■ **Exercise brief**
Take the line that contains "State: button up" as the first and the last line of the material as the final one; set down exactly the lines in that span.

■ **Data block**
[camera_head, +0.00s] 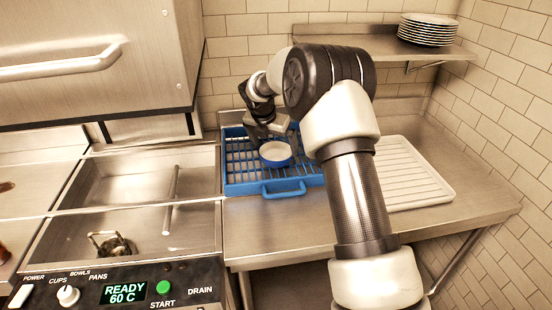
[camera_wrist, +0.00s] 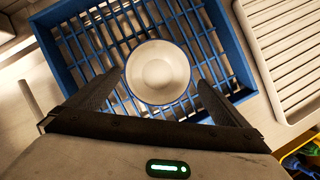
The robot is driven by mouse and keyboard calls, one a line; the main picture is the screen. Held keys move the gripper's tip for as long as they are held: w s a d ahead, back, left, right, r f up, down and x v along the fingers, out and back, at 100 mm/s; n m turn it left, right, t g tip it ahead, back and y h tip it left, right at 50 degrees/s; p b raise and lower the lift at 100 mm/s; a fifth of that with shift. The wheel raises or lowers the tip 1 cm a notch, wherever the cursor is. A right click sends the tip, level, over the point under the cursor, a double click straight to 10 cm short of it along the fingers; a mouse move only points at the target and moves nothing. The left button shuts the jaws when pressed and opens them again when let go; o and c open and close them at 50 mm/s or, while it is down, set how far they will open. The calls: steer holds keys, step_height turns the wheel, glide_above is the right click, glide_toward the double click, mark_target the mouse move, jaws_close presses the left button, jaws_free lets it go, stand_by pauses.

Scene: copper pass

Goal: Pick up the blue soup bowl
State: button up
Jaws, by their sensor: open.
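The soup bowl (camera_head: 275,152) is blue outside and pale inside. It sits upright in the blue rack (camera_head: 273,188) on the steel counter. In the wrist view the bowl (camera_wrist: 158,72) shows from above, with a white inside and a thin blue rim, and it looks empty. My gripper (camera_head: 276,141) is over the rack at the bowl. In the wrist view my gripper (camera_wrist: 157,84) is open, with one finger on each side of the bowl's near half. I cannot tell whether the fingers touch the bowl.
A white ribbed tray (camera_head: 425,180) lies right of the rack. A steel sink (camera_head: 130,190) and a control panel (camera_head: 120,285) are at left. A shelf (camera_head: 390,48) with stacked plates (camera_head: 428,28) hangs behind. The front counter strip (camera_head: 290,220) is clear.

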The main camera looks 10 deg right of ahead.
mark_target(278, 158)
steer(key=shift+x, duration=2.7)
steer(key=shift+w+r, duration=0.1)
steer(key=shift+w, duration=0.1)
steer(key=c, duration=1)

■ **Task response**
State: button up
Jaws, by their sensor: open.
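The soup bowl (camera_head: 275,152) is blue outside and pale inside. It sits upright in the blue rack (camera_head: 273,188) on the steel counter. In the wrist view the bowl (camera_wrist: 158,72) shows from above, with a white inside and a thin blue rim, and it looks empty. My gripper (camera_head: 276,141) is over the rack at the bowl. In the wrist view my gripper (camera_wrist: 157,84) is open, with one finger on each side of the bowl's near half. I cannot tell whether the fingers touch the bowl.
A white ribbed tray (camera_head: 425,180) lies right of the rack. A steel sink (camera_head: 130,190) and a control panel (camera_head: 120,285) are at left. A shelf (camera_head: 390,48) with stacked plates (camera_head: 428,28) hangs behind. The front counter strip (camera_head: 290,220) is clear.

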The main camera looks 10 deg right of ahead.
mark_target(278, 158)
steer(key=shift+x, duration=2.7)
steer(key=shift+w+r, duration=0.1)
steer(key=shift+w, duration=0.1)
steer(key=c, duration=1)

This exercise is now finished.